## What is needed
Quote every line as given.

## Dataset section
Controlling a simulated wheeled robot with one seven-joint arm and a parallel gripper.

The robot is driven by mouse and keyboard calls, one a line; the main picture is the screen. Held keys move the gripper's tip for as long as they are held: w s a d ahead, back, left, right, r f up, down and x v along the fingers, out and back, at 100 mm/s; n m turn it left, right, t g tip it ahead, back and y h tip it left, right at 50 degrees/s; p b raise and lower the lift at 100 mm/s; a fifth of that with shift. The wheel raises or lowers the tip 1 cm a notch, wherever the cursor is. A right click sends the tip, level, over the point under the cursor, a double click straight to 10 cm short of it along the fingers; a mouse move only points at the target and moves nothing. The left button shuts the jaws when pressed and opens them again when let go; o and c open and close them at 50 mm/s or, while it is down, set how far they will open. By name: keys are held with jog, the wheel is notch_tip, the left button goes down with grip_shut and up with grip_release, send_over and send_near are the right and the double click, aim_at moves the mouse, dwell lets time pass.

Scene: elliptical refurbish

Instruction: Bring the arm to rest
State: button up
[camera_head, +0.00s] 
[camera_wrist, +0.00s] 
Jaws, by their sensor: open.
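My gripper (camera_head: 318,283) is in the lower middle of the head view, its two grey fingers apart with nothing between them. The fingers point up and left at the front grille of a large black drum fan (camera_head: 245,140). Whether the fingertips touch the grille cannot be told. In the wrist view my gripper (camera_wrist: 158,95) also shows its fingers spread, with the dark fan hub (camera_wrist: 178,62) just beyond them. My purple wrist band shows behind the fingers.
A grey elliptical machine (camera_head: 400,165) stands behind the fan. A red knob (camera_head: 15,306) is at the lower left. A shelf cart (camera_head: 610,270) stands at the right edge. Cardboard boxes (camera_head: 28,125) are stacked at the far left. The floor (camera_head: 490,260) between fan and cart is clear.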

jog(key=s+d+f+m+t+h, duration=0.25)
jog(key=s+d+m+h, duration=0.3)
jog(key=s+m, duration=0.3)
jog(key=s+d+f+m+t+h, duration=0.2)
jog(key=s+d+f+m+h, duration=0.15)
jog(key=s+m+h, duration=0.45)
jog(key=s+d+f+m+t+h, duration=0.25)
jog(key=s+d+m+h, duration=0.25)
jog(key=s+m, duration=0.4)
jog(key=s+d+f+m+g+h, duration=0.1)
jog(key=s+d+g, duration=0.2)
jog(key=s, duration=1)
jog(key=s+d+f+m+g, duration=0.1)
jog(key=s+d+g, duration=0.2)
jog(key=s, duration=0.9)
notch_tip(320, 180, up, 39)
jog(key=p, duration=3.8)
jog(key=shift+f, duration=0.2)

## Exercise output
Controlling a simulated wheeled robot with one seven-joint arm and a parallel gripper.

The robot is driven by mouse and keyboard calls, one a line; the main picture is the screen. Held keys move the gripper's tip for as long as they are held: w s a d ahead, back, left, right, r f up, down and x v along the fingers, out and back, at 100 mm/s; n m turn it left, right, t g tip it ahead, back and y h tip it left, right at 50 degrees/s; p b raise and lower the lift at 100 mm/s; a fifth of that with shift. The wheel raises or lowers the tip 1 cm a notch, wherever the cursor is. A right click sends the tip, level, over the point under the cursor, a double click straight to 10 cm short of it along the fingers; a mouse move only points at the target and moves nothing. The left button shuts the jaws when pressed and opens them again when let go; o and c open and close them at 50 mm/s or, while it is down, set how far they will open. By name: keys are held with jog, the wheel is notch_tip, the left button goes down with grip_shut and up with grip_release, send_over and send_near are the right and the double click, aim_at moves the mouse, dwell lets time pass.

Scene: elliptical refurbish

Instruction: Bring the arm to rest
State: button up
[camera_head, +0.00s] 
[camera_wrist, +0.00s] 
Jaws, by their sensor: open.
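My gripper (camera_head: 318,283) is in the lower middle of the head view, its two grey fingers apart with nothing between them. The fingers point up and left at the front grille of a large black drum fan (camera_head: 245,140). Whether the fingertips touch the grille cannot be told. In the wrist view my gripper (camera_wrist: 158,95) also shows its fingers spread, with the dark fan hub (camera_wrist: 178,62) just beyond them. My purple wrist band shows behind the fingers.
A grey elliptical machine (camera_head: 400,165) stands behind the fan. A red knob (camera_head: 15,306) is at the lower left. A shelf cart (camera_head: 610,270) stands at the right edge. Cardboard boxes (camera_head: 28,125) are stacked at the far left. The floor (camera_head: 490,260) between fan and cart is clear.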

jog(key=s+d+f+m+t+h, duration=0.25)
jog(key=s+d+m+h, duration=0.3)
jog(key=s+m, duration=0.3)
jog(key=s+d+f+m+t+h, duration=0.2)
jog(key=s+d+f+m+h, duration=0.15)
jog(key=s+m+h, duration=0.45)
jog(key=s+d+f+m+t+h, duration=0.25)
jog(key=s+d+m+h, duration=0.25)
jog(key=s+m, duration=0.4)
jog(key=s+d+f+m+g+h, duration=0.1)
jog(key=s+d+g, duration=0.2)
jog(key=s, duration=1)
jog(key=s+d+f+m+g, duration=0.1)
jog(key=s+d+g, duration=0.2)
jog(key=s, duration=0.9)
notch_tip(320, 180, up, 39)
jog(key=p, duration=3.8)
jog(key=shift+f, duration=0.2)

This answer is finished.